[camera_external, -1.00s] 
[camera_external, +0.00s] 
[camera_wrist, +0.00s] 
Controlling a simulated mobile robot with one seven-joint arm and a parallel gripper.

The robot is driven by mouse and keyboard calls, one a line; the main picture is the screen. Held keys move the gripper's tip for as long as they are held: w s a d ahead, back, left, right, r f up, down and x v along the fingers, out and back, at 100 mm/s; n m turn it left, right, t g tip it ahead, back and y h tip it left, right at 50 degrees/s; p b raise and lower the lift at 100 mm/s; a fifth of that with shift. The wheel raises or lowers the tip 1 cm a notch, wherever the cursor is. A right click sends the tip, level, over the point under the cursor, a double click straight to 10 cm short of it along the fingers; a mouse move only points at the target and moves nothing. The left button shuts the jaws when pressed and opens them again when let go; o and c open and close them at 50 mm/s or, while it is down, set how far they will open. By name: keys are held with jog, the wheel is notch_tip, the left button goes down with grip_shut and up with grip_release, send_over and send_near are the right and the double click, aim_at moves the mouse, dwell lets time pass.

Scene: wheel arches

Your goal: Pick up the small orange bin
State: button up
━━━━━━━━━━━━━━━━━━━━━━━━━━━━━━
TASK.
Scan the material above for the string "button" and report each line where you find it.

RESULT FOR THIS EXERCISE.
The robot is driven by mouse and keyboard calls, one a line; the main picture is the screen. Held keys move the gripper's tip for as long as they are held: w s a d ahead, back, left, right, r f up, down and x v along the fingers, out and back, at 100 mm/s; n m turn it left, right, t g tip it ahead, back and y h tip it left, right at 50 degrees/s; p b raise and lower the lift at 100 mm/s; a fifth of that with shift. The wheel raises or lowers the tip 1 cm a notch, wherever the cursor is. A right click sends the tip, level, over the point under the cursor, a double click straight to 10 cm short of it along the fingers; a mouse move only points at the target and moves nothing. The left button shuts the jaws when pressed and opens them again when let go; o and c open and close them at 50 mm/s or, while it is down, set how far they will open. By name: keys are held with jog, the wheel is notch_tip, the left button goes down with grip_shut and up with grip_release, send_over and send_near are the right and the double click, aim_at moves the mouse, dwell lets time pass.
State: button up

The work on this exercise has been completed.